Supplied material start
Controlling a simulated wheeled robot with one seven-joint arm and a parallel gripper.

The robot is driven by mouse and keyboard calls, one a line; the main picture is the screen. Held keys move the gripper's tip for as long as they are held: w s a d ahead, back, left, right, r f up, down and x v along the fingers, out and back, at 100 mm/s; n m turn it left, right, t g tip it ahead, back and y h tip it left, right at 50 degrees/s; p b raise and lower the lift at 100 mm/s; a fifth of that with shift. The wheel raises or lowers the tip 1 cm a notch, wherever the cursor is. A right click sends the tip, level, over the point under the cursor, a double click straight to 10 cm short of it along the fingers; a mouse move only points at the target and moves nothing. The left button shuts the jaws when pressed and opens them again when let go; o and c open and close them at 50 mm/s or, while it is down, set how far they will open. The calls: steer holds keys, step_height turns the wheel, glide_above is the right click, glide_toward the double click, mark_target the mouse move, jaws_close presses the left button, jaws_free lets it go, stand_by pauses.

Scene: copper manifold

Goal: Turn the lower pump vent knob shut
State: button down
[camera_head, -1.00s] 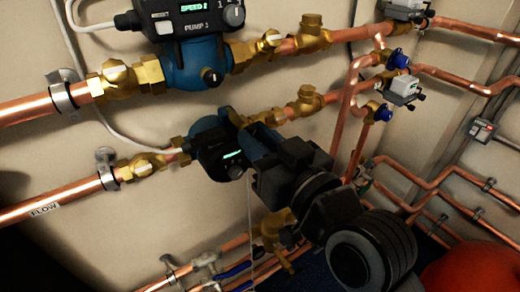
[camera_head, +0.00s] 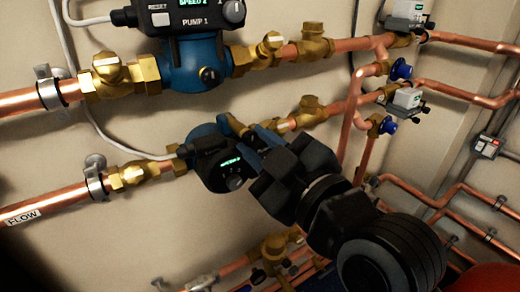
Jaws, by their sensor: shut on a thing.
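The lower pump (camera_head: 205,131) has a blue body and a black control head (camera_head: 222,166) with a lit green display. It sits in the lower copper line.
The upper pump (camera_head: 193,64), with its own dark vent knob (camera_head: 208,75), is close above. Brass valves (camera_head: 129,175) flank the lower pump. Copper pipes and blue-capped fittings (camera_head: 388,125) stand to the right. More pipework and a brass valve (camera_head: 274,247) lie below.

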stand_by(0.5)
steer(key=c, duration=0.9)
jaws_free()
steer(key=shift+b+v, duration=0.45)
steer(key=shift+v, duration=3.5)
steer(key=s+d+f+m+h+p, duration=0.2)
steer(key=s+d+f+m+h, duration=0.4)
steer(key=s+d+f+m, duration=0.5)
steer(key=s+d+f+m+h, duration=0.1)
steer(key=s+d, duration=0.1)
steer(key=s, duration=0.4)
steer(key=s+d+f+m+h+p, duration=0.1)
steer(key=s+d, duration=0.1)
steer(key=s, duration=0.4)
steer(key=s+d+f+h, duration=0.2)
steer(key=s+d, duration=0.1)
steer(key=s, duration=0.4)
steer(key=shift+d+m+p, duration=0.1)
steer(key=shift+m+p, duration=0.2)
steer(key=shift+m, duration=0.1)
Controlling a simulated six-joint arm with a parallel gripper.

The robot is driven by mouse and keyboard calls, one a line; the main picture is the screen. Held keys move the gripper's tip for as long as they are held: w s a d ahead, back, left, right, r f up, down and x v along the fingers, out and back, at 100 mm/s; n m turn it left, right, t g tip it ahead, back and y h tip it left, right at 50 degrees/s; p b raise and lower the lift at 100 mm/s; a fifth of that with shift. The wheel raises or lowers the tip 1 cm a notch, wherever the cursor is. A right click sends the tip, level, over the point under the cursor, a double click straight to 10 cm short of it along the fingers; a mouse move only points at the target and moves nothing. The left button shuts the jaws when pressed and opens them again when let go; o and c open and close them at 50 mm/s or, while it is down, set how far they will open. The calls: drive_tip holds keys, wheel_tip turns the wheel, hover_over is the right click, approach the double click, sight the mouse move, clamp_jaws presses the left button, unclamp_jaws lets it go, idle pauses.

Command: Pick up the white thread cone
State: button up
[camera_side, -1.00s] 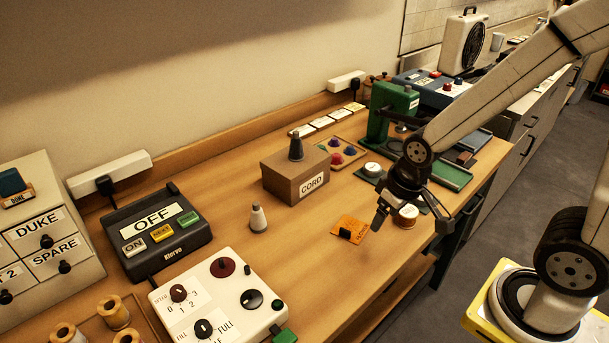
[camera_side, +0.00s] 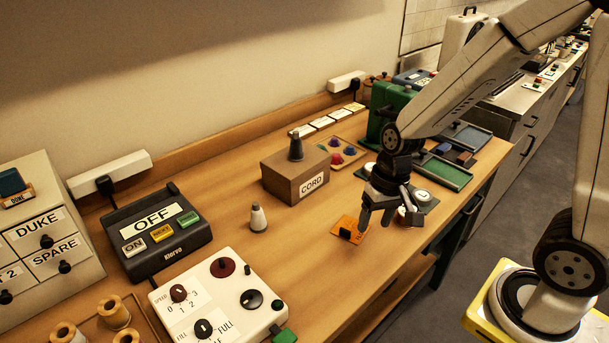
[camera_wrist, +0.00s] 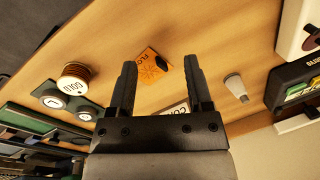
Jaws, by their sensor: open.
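The white thread cone (camera_side: 258,217) stands upright on the table, left of and in front of the cardboard box, with a grey tip. In the wrist view the cone (camera_wrist: 236,87) shows to the right of my fingers. My gripper (camera_side: 376,220) is open and empty above the table, near the orange card (camera_side: 348,229), well to the right of the cone.
The CORD box (camera_side: 295,177) with a dark grey cone (camera_side: 296,147) on top stands behind the white cone. A switch box (camera_side: 155,231) and a white dial panel (camera_side: 218,293) lie to its left and front. Wood between cone and orange card is clear.

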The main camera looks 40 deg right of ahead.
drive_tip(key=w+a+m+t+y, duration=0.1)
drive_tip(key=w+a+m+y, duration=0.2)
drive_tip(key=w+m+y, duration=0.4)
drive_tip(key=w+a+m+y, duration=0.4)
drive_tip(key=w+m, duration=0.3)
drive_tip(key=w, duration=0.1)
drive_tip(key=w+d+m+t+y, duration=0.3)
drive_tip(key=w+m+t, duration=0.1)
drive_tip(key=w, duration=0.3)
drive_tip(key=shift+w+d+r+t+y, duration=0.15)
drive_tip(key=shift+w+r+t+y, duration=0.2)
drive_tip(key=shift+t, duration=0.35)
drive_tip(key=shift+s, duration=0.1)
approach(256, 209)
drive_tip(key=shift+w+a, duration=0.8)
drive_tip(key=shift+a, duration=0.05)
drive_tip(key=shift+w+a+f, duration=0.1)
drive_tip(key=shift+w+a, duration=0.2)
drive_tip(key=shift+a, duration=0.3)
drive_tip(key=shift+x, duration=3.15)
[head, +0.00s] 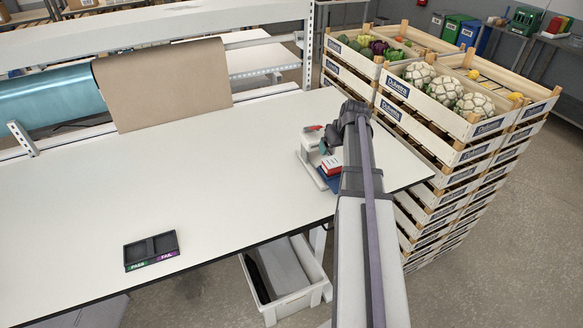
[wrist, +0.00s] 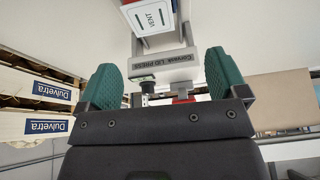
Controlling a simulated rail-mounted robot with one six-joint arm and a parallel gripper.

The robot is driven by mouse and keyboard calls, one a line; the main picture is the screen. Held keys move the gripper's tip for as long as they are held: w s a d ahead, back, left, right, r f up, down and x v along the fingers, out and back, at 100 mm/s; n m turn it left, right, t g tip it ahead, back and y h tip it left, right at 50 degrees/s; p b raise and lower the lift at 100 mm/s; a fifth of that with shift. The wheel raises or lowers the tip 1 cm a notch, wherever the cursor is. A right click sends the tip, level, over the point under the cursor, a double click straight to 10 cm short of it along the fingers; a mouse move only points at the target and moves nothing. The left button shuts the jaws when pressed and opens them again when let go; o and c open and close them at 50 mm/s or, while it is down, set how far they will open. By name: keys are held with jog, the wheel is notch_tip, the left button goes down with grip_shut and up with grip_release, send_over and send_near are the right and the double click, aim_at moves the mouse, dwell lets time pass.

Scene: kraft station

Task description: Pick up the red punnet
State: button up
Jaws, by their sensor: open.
Supplied material end
**Problem statement**
Write out the whole listing again, exactly, with no pictures.

**Expected answer**
Controlling a simulated wheeled robot with one seven-joint arm and a parallel gripper.

The robot is driven by mouse and keyboard calls, one a line; the main picture is the screen. Held keys move the gripper's tip for as long as they are held: w s a d ahead, back, left, right, r f up, down and x v along the fingers, out and back, at 100 mm/s; n m turn it left, right, t g tip it ahead, back and y h tip it left, right at 50 degrees/s; p b raise and lower the lift at 100 mm/s; a fifth of that with shift. The wheel raises or lowers the tip 1 cm a notch, wherever the cursor is. A right click sends the tip, level, over the point under the cursor, a double click straight to 10 cm short of it along the fingers; a mouse move only points at the target and moves nothing. The left button shuts the jaws when pressed and opens them again when let go; o and c open and close them at 50 mm/s or, while it is down, set how far they will open. The calls: steer holds keys, step_height turns the wheel, glide_above is the right click, glide_toward the double click, mark_target the mouse move, jaws_close presses the left button, jaws_free lets it go, stand_by pauses.

Scene: copper manifold

Goal: Turn the lower pump vent knob shut
State: button down
[camera_head, -1.00s] 
[camera_head, +0.00s] 
Jaws, by their sensor: shut on a thing.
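The lower pump (camera_head: 205,131) has a blue body and a black control head (camera_head: 222,166) with a lit green display. It sits in the lower copper line.
The upper pump (camera_head: 193,64), with its own dark vent knob (camera_head: 208,75), is close above. Brass valves (camera_head: 129,175) flank the lower pump. Copper pipes and blue-capped fittings (camera_head: 388,125) stand to the right. More pipework and a brass valve (camera_head: 274,247) lie below.

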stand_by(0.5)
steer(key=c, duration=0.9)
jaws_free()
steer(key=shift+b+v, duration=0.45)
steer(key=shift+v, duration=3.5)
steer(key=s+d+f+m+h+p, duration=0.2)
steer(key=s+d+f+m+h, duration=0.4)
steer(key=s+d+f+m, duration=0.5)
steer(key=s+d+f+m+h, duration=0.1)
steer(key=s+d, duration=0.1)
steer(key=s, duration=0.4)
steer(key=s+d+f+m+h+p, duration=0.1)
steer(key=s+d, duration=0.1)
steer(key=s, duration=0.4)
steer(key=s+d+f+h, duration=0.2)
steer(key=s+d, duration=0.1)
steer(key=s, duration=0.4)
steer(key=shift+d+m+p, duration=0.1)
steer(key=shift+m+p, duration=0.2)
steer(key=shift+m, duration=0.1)
Controlling a simulated six-joint arm with a parallel gripper.

The robot is driven by mouse and keyboard calls, one a line; the main picture is the screen. Held keys move the gripper's tip for as long as they are held: w s a d ahead, back, left, right, r f up, down and x v along the fingers, out and back, at 100 mm/s; n m turn it left, right, t g tip it ahead, back and y h tip it left, right at 50 degrees/s; p b raise and lower the lift at 100 mm/s; a fifth of that with shift. The wheel raises or lowers the tip 1 cm a notch, wherever the cursor is. A right click sends the tip, level, over the point under the cursor, a double click straight to 10 cm short of it along the fingers; a mouse move only points at the target and moves nothing. The left button shuts the jaws when pressed and opens them again when let go; o and c open and close them at 50 mm/s or, while it is down, set how far they will open. The calls: drive_tip holds keys, wheel_tip turns the wheel, hover_over is the right click, approach the double click, sight the mouse move, clamp_jaws presses the left button, unclamp_jaws lets it go, idle pauses.

Command: Pick up the white thread cone
State: button up
[camera_side, -1.00s] 
[camera_side, +0.00s] 
[camera_wrist, +0.00s] 
Jaws, by their sensor: open.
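The white thread cone (camera_side: 258,217) stands upright on the table, left of and in front of the cardboard box, with a grey tip. In the wrist view the cone (camera_wrist: 236,87) shows to the right of my fingers. My gripper (camera_side: 376,220) is open and empty above the table, near the orange card (camera_side: 348,229), well to the right of the cone.
The CORD box (camera_side: 295,177) with a dark grey cone (camera_side: 296,147) on top stands behind the white cone. A switch box (camera_side: 155,231) and a white dial panel (camera_side: 218,293) lie to its left and front. Wood between cone and orange card is clear.

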The main camera looks 40 deg right of ahead.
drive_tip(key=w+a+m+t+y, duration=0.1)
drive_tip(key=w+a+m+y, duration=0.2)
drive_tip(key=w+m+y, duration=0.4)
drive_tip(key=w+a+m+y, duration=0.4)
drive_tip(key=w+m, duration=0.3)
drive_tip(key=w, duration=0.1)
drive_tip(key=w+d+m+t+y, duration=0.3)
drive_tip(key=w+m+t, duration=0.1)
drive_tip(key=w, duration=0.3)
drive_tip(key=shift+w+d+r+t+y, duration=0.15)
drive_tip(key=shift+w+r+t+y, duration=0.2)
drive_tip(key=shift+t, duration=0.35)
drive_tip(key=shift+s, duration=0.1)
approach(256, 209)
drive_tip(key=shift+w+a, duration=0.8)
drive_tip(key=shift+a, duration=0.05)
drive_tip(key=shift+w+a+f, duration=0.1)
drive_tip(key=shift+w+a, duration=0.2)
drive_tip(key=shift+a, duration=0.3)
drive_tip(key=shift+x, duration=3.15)
[head, +0.00s] 
[wrist, +0.00s] 
Controlling a simulated rail-mounted robot with one six-joint arm and a parallel gripper.

The robot is driven by mouse and keyboard calls, one a line; the main picture is the screen. Held keys move the gripper's tip for as long as they are held: w s a d ahead, back, left, right, r f up, down and x v along the fingers, out and back, at 100 mm/s; n m turn it left, right, t g tip it ahead, back and y h tip it left, right at 50 degrees/s; p b raise and lower the lift at 100 mm/s; a fifth of that with shift. The wheel raises or lowers the tip 1 cm a notch, wherever the cursor is. A right click sends the tip, level, over the point under the cursor, a double click straight to 10 cm short of it along the fingers; a mouse move only points at the target and moves nothing. The left button shuts the jaws when pressed and opens them again when let go; o and c open and close them at 50 mm/s or, while it is down, set how far they will open. By name: keys are held with jog, the wheel is notch_tip, the left button goes down with grip_shut and up with grip_release, send_over and send_near are the right and the double click, aim_at moves the mouse, dwell lets time pass.

Scene: kraft station

Task description: Pick up the red punnet
State: button up
Jaws, by their sensor: open.

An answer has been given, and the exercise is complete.